The expressions of Blackness in The Shape of Blackness Virtual Exhibition (February – March 2021)
In the tiniest corner of the globe where the sun finds home for a day and in a grandmother’s kitchen Blackness lives. We come face-to-face with it daily; it is in everything, in us. In the dictionary, blackness is a word that is spoken for. It is defined as a fact, a property, a quality, a state and a condition of darkness, pigmentation and evil as if that is all blackness is and could ever be. Is this what you see when you come face-to-face with Blackness? Is it a colour? Is it a skin tone? A people? Darkness? Despair? Some people come face-to-face with blackness in old photographs and see their history. Others sit down with Blackness and see themselves. A group of people look at blackness and see everything that reminds them of home, their journey, their mothers, children wearing hats in the middle of the road, a mango tree. Blackness is personal and what you see when you face it belongs to you. It yours. No definition in the dictionary can define it for you, no essay can write what it means to you, but artworks and the spaces that carry it in frames, hold it up on walls and gift you with what it means for others allow you to see what Blackness is in your own eyes. The Shape of Blackness hosted by Oakstop is an exhibition that opened its doors to you wherever you are in the world in February 2021. It places blackness in front of you, for you to take home with you your own expression of it.

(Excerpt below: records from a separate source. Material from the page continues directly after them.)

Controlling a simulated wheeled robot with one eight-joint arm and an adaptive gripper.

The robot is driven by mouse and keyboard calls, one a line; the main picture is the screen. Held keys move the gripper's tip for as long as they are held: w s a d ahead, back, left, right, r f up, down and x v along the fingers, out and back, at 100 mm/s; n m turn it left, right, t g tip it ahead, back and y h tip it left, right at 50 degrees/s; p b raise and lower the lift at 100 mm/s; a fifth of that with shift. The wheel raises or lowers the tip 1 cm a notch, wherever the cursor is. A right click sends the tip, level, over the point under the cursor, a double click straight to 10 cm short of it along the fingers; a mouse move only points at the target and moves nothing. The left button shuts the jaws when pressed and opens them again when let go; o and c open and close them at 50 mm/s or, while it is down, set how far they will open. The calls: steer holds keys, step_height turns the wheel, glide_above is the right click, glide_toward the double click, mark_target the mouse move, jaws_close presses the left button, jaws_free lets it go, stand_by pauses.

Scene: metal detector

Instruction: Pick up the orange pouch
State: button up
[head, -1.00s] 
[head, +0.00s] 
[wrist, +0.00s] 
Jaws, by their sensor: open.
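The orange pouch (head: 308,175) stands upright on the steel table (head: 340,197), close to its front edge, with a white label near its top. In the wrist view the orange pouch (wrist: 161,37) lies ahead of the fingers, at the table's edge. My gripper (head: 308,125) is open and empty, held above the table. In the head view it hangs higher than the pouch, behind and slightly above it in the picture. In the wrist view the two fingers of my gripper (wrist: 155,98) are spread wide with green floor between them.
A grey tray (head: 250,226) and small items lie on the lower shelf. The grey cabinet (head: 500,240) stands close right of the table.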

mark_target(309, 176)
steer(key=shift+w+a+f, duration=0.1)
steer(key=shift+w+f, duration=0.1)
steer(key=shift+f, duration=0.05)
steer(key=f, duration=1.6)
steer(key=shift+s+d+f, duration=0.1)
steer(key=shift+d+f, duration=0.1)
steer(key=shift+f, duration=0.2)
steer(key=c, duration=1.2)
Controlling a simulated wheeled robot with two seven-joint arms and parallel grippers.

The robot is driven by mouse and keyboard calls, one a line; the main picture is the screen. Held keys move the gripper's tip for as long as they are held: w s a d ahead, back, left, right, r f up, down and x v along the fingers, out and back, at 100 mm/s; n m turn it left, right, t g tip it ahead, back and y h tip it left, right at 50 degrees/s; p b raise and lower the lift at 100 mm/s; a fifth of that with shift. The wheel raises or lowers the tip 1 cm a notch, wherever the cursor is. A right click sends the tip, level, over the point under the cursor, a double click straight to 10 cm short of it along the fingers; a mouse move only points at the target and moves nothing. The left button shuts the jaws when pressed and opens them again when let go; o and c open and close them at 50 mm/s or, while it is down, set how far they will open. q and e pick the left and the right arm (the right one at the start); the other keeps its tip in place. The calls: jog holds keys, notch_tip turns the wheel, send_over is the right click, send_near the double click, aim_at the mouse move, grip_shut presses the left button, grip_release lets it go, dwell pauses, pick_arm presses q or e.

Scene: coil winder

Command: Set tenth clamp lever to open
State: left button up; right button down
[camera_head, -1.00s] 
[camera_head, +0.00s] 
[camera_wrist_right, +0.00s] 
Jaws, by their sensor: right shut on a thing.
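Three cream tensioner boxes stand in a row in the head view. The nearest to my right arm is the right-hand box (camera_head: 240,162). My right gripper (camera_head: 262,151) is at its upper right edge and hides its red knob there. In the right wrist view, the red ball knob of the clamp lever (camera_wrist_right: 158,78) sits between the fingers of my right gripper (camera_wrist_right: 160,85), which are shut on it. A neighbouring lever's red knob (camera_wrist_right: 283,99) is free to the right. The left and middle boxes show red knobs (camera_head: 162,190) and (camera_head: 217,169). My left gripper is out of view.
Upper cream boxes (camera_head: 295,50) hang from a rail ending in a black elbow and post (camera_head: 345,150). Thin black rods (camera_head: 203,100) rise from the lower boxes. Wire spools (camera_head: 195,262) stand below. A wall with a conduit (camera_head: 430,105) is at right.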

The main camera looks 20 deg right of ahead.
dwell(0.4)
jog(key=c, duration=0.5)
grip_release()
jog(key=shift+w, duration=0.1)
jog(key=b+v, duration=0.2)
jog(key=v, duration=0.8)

Artists from South Africa and the United States of America pen their individual stories of blackness in this collective narration. Frome home, Lebo Thoka, Lebohang Motaung, Theko Boshomane, Tshepiso Moroka and Helena Mambembe portray tales of the essence of who we are. The collective narration uses the Rorschact inkblot, a dark ink stain symbol, to create a story within the shared story. The story that it creates is that Blackness is something that belongs to all of us, yet it is something unique to each and every one of us. Like the wings of a butterfly, Blackness is an inkblot that depicts symmetrical components of one body however these components have individual voices. In other words, our experiences and our history are narrated by one voice with a million other expressions. The artists who find home at the top of the globe use the same voice that the artists who find home at the bottom of the globe use to convey that we are soldiers fighting together in the wars waged against us although we are individual soldiers fighting our own battles.
Inside the space, we come face-to-face with tales of blackness that represent us, our spiritual encounters, stories of our hair and how strands of hair connect us. We look in the eye hues that find home on our skin, faces we recognise within ourselves, aunties whose love is familiar. All these tales carry a voice that reminds us that these spaces that we enter belong to us and in them we should bring in our Blackness and let it occupy spaces we were told it should not. All these tales are told by voices that come from within and are not afraid to be heard, to be seen.